【算法题】桃花顺检验 PermCheck - Check whether one array is a permutation

这也是常见的一个算法题，是在Codility上出现的，英文原文如下:

A non-empty array A consisting of N integers is given.

A permutation is a sequence containing each element from 1 to N once, and only once.

For example, array A such that:

    A[0] = 4
    A[1] = 1
    A[2] = 3
    A[3] = 2
is a permutation, but array A such that:

    A[0] = 4
    A[1] = 1
    A[2] = 3
is not a permutation, because value 2 is missing.

The goal is to check whether array A is a permutation.

Write a function:

class Solution { public int solution(int[] A); }

that, given an array A, returns 1 if array A is a permutation and 0 if it is not.
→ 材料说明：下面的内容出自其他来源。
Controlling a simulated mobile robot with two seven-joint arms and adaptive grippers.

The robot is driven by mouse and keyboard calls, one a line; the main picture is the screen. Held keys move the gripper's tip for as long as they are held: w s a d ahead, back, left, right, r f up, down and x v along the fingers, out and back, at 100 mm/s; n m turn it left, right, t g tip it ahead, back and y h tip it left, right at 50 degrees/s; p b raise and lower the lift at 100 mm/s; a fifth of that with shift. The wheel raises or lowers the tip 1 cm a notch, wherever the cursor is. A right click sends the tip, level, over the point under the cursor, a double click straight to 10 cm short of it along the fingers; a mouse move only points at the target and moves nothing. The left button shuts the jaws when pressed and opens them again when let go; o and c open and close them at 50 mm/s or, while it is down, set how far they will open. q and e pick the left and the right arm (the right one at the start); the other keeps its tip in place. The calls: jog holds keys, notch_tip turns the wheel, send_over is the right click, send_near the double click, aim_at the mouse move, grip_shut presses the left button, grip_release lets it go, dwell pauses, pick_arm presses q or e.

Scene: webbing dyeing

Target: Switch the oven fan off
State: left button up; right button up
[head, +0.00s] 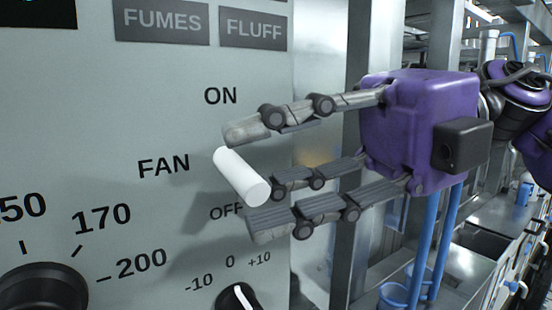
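The fan switch (240,175) is a white cylindrical lever on the pale oven panel (190,125). It stands right of the FAN label, between ON above and OFF below. Its near end slants down and to the right, towards the height of OFF. My right gripper (254,180) reaches in from the right with its fingers spread. One finger is above the lever and two are at or below its near end. I cannot tell whether any finger touches it. My left gripper is not in view.
A black dial (42,290) with temperature marks is at lower left. A smaller black knob (238,299) with a -10 to +10 scale sits below the switch. Metal uprights, blue pipes (438,245) and a sink bench (485,240) stand to the right.

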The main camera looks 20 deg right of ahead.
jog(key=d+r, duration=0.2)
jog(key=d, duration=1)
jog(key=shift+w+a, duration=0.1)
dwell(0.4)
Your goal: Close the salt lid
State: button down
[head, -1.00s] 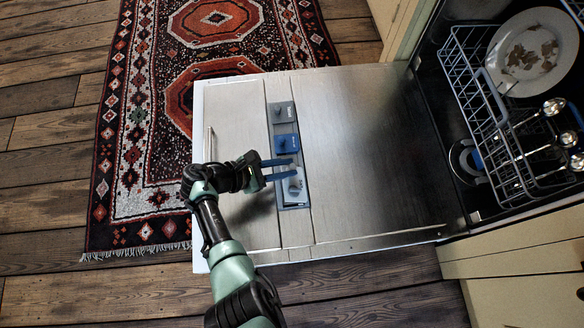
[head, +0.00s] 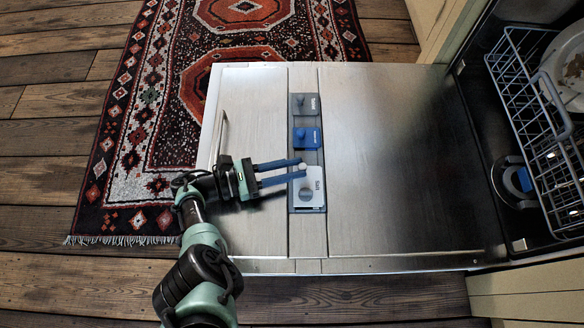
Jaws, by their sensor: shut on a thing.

For example, given array A such that:

    A[0] = 4
    A[1] = 1
    A[2] = 3
    A[3] = 2
the function should return 1.

Given array A such that:

    A[0] = 4
    A[1] = 1
    A[2] = 3
the function should return 0.

Write an efficient algorithm for the following assumptions:

N is an integer within the range [1..100,000];
each element of array A is an integer within the range [1..1,000,000,000].

 

这个题目的解题思路其实很简单，是这样的:

先对数组进行排序，用Array.sort()方法，这样数组从A[0].到A[N-1]的值，就是从小到大排序好的，所以应该满足A[i] = i + 1

如果不满足，说明这个数组不是permutation